## INPUT

====================

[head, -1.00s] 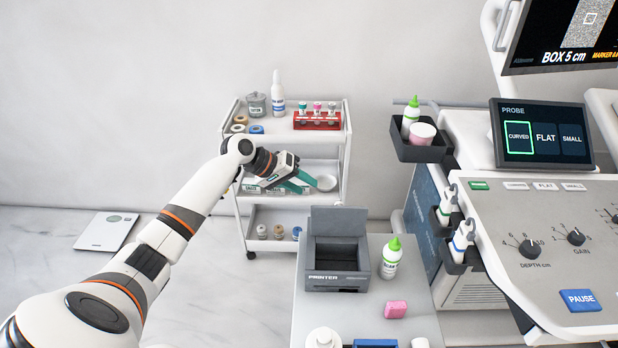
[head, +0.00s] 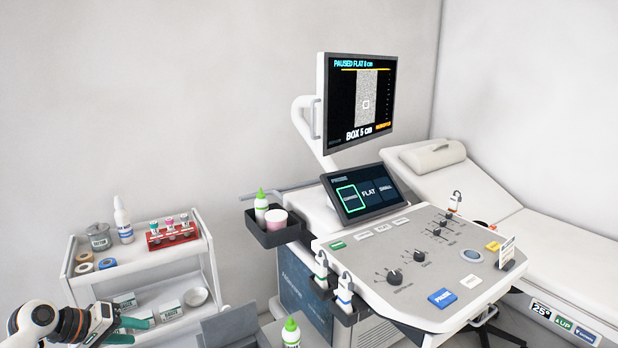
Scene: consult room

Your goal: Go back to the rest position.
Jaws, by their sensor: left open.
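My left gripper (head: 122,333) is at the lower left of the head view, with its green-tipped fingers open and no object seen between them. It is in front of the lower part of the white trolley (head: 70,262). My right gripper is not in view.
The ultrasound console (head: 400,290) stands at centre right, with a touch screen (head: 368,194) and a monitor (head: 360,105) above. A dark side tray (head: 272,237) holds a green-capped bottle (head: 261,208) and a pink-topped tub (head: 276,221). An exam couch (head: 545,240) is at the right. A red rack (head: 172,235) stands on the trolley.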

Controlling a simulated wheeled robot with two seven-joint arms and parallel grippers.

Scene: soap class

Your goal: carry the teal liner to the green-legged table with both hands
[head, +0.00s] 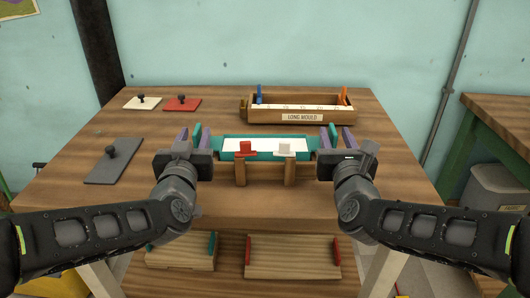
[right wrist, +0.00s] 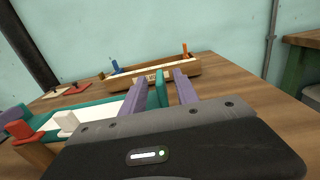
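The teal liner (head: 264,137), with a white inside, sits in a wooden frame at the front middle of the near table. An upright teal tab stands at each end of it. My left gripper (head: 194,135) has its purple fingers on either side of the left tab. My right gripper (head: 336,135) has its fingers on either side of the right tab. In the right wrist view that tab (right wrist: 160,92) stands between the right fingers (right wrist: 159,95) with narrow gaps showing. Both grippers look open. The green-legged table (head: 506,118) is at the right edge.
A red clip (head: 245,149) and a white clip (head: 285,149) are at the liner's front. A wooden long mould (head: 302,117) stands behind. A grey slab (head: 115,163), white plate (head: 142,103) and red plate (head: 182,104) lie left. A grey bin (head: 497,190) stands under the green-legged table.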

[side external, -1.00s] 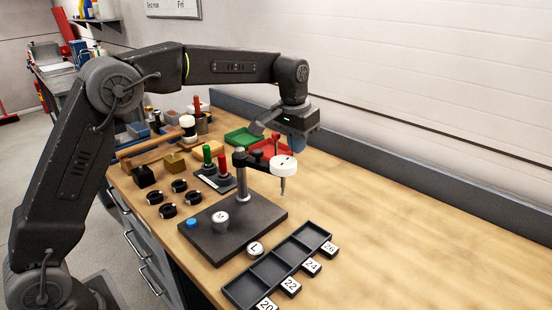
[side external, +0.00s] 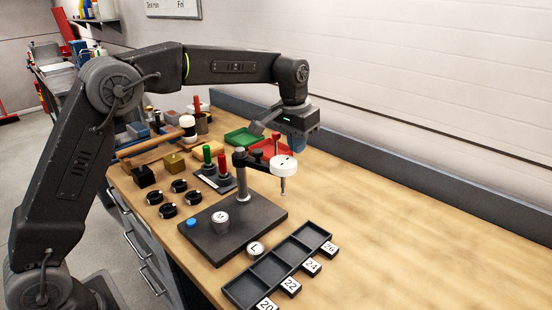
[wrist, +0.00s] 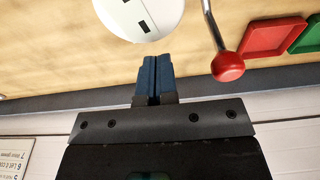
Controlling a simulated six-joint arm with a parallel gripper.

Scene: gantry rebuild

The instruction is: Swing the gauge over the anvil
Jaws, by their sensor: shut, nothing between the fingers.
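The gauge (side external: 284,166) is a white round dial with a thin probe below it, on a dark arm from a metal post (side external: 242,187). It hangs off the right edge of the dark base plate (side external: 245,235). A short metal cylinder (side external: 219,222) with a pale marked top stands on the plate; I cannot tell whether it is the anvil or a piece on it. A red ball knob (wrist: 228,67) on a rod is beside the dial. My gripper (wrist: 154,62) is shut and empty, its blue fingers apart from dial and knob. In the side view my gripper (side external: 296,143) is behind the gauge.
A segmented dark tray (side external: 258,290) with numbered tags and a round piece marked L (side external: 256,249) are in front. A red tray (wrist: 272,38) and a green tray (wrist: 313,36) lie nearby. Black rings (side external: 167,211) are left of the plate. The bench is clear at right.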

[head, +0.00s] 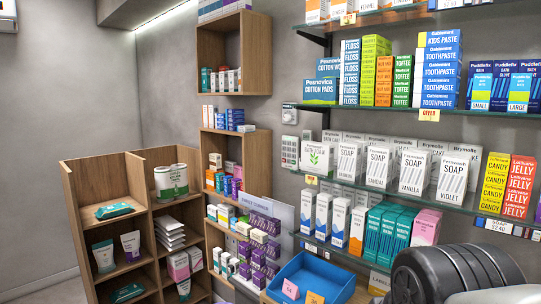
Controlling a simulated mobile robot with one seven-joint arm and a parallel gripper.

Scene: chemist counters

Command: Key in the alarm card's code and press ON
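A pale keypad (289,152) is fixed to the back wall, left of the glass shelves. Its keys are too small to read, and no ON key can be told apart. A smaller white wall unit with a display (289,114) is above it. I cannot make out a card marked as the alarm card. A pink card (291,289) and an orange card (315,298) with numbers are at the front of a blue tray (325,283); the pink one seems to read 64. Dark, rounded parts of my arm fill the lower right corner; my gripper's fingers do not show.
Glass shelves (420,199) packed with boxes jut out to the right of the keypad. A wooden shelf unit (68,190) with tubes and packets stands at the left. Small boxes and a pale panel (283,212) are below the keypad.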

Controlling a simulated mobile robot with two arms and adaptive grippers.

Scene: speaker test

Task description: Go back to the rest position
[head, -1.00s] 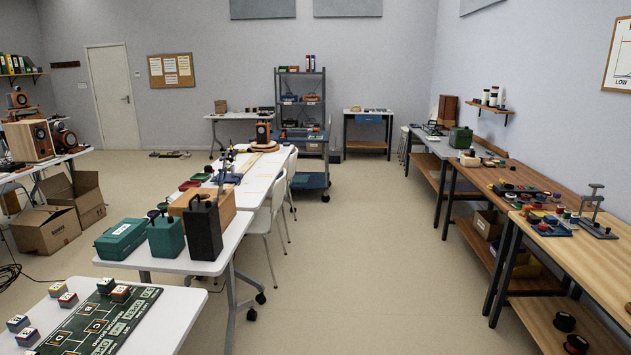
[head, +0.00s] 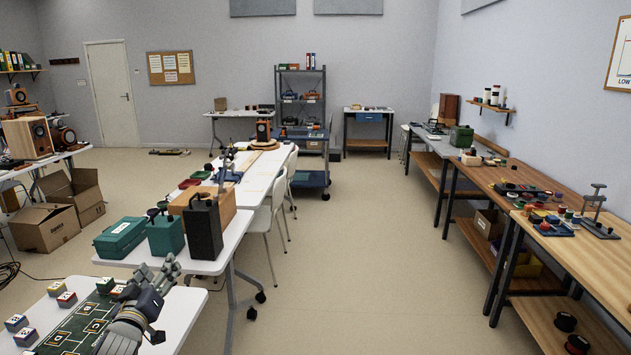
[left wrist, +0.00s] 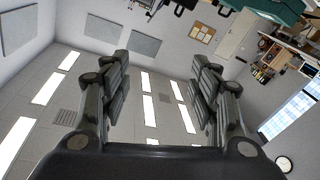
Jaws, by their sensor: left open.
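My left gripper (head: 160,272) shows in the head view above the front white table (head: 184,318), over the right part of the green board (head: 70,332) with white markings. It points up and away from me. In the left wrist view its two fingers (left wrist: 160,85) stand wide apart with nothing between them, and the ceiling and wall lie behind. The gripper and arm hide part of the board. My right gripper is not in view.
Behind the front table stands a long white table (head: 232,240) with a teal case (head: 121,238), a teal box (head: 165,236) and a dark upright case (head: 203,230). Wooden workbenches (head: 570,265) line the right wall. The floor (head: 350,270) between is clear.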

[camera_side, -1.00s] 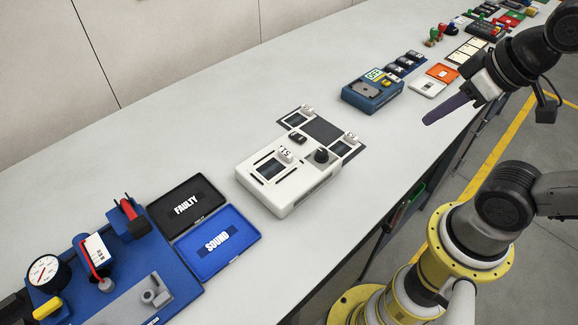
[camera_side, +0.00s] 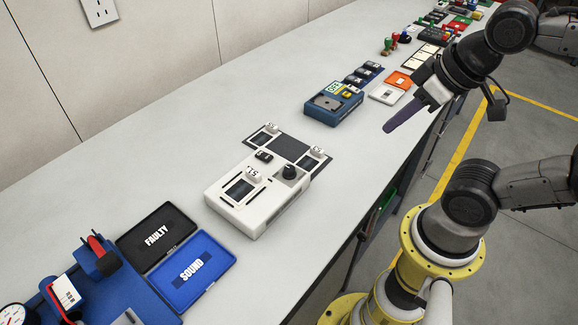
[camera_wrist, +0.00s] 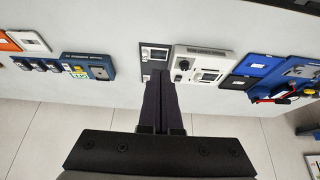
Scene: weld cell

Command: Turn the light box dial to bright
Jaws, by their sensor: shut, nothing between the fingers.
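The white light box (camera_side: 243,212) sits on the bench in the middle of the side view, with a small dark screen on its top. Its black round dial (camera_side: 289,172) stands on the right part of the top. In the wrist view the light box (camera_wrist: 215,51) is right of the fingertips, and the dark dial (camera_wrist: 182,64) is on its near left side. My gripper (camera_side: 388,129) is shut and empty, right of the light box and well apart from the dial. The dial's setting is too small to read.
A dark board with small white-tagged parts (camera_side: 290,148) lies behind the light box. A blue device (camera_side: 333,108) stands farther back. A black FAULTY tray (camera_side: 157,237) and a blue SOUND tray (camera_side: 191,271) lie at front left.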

====================

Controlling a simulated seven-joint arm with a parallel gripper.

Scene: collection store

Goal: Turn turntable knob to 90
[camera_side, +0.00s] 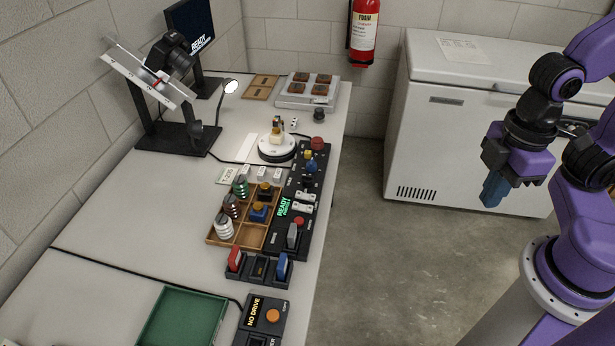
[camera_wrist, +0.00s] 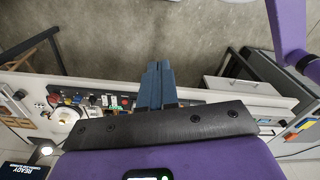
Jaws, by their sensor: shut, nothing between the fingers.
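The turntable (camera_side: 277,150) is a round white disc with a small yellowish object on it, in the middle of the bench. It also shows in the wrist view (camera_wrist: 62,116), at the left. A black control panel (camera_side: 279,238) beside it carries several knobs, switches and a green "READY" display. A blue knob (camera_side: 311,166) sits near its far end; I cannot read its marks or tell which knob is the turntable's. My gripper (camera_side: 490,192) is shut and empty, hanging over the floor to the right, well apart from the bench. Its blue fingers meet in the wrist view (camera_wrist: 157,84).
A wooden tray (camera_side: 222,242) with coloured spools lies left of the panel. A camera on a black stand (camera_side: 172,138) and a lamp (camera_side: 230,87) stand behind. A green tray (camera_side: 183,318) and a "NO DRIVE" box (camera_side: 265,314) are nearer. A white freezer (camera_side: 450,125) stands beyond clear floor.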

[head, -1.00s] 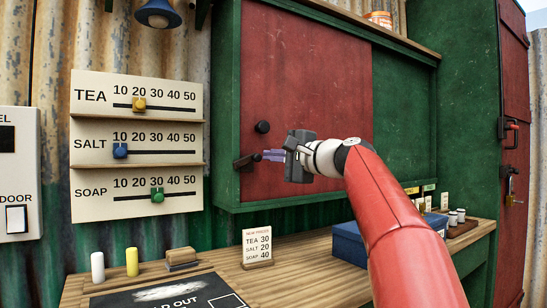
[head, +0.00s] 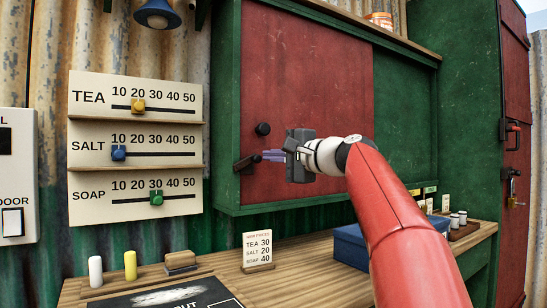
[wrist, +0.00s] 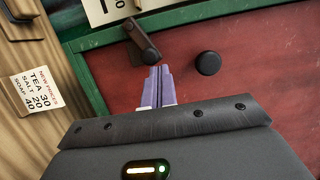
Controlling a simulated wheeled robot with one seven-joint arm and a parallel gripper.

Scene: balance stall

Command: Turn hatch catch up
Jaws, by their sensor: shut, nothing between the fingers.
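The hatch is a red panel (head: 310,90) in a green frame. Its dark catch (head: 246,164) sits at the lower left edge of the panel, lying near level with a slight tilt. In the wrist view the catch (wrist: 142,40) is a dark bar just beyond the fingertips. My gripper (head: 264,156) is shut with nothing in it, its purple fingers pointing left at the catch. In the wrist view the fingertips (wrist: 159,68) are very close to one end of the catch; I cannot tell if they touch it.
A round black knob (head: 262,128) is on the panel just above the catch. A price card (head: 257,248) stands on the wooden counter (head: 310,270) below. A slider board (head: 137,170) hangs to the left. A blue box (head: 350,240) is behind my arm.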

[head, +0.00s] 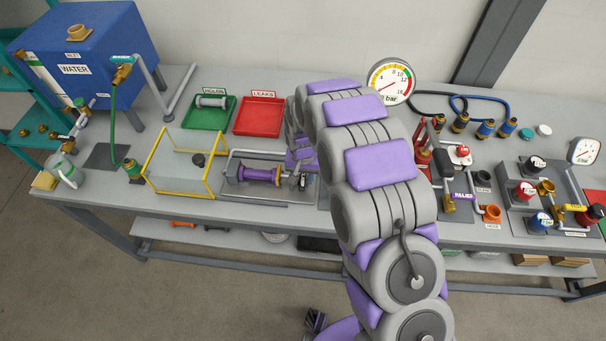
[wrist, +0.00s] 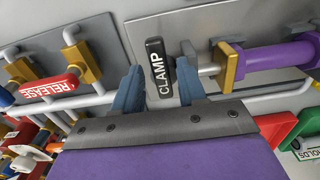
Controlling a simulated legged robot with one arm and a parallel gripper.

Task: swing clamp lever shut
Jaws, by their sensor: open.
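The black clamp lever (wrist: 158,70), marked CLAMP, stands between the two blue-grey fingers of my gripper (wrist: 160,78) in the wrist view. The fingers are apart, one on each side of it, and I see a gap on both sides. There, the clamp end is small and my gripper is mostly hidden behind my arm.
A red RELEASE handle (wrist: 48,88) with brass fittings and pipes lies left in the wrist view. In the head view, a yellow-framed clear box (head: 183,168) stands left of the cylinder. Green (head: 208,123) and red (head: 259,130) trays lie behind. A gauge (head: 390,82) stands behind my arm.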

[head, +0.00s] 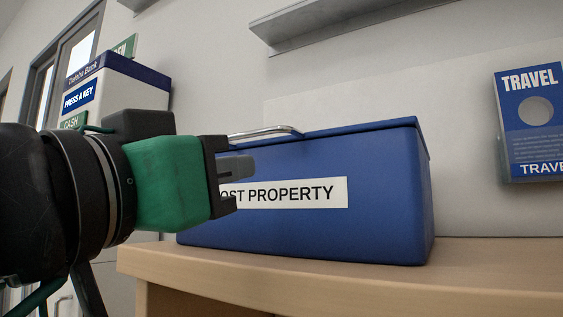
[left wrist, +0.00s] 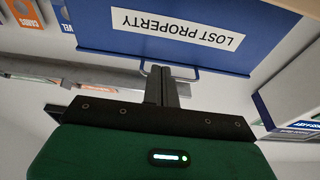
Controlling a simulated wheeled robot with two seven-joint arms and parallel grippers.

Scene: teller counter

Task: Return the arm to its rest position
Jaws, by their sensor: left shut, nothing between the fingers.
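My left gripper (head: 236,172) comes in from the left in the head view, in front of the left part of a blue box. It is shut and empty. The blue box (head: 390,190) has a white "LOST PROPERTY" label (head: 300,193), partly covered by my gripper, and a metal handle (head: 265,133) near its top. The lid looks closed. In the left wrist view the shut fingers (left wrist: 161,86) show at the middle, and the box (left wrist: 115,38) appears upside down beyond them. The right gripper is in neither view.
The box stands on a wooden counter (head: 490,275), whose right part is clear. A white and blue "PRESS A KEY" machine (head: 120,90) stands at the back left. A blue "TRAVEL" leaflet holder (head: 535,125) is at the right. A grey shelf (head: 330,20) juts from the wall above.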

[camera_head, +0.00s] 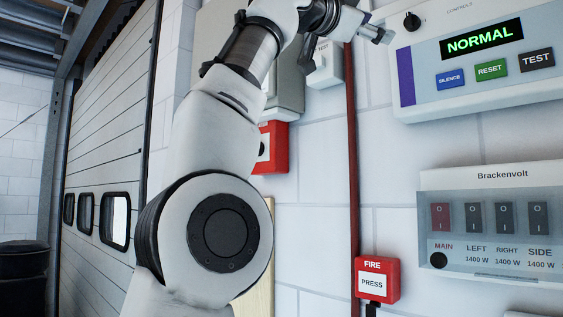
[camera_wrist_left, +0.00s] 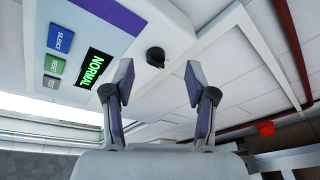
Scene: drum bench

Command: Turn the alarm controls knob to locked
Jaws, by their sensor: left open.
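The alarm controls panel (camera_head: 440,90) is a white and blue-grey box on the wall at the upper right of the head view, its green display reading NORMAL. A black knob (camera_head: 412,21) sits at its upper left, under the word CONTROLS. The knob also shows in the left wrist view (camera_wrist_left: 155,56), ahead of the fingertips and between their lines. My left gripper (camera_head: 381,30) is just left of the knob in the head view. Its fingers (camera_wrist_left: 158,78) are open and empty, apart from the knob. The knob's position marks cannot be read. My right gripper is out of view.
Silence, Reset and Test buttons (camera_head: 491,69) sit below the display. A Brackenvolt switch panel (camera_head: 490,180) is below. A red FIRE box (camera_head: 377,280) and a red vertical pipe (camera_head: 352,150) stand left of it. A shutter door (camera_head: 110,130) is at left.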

====================

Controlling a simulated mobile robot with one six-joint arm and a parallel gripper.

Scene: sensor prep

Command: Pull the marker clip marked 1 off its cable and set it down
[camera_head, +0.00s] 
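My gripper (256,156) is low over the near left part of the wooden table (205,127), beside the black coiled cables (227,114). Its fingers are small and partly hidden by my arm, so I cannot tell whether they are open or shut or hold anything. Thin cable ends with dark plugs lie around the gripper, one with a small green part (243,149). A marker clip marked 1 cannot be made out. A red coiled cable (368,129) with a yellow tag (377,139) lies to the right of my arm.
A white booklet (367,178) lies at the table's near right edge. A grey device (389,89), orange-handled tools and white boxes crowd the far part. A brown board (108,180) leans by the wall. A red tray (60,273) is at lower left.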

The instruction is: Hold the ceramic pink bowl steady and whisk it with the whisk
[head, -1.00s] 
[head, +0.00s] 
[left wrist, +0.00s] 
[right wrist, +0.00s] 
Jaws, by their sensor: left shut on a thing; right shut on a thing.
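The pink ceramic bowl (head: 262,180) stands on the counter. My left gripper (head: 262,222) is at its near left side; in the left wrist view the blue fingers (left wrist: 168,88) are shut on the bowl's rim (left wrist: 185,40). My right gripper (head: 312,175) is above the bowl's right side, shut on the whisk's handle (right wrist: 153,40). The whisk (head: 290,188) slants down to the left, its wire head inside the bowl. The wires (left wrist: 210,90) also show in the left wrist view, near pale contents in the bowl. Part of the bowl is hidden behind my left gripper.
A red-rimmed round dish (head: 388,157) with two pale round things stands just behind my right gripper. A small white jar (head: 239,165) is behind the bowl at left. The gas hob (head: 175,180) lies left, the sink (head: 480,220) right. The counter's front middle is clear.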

====================

## INSTRUCTION
Output nothing except the lines from the one containing "The instruction is: Swing" through the one containing "Scene: chemist counters", both kept, with the pictures removed.

## FULL ANSWER
The instruction is: Swing the gauge over the anvil
Jaws, by their sensor: shut, nothing between the fingers.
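The gauge (side external: 284,166) is a white round dial with a thin probe below it, on a dark arm from a metal post (side external: 242,187). It hangs off the right edge of the dark base plate (side external: 245,235). A short metal cylinder (side external: 219,222) with a pale marked top stands on the plate; I cannot tell whether it is the anvil or a piece on it. A red ball knob (wrist: 228,67) on a rod is beside the dial. My gripper (wrist: 154,62) is shut and empty, its blue fingers apart from dial and knob. In the side view my gripper (side external: 296,143) is behind the gauge.
A segmented dark tray (side external: 258,290) with numbered tags and a round piece marked L (side external: 256,249) are in front. A red tray (wrist: 272,38) and a green tray (wrist: 313,36) lie nearby. Black rings (side external: 167,211) are left of the plate. The bench is clear at right.

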[head, +0.00s] 
Controlling a simulated mobile robot with one seven-joint arm and a parallel gripper.

Scene: chemist counters

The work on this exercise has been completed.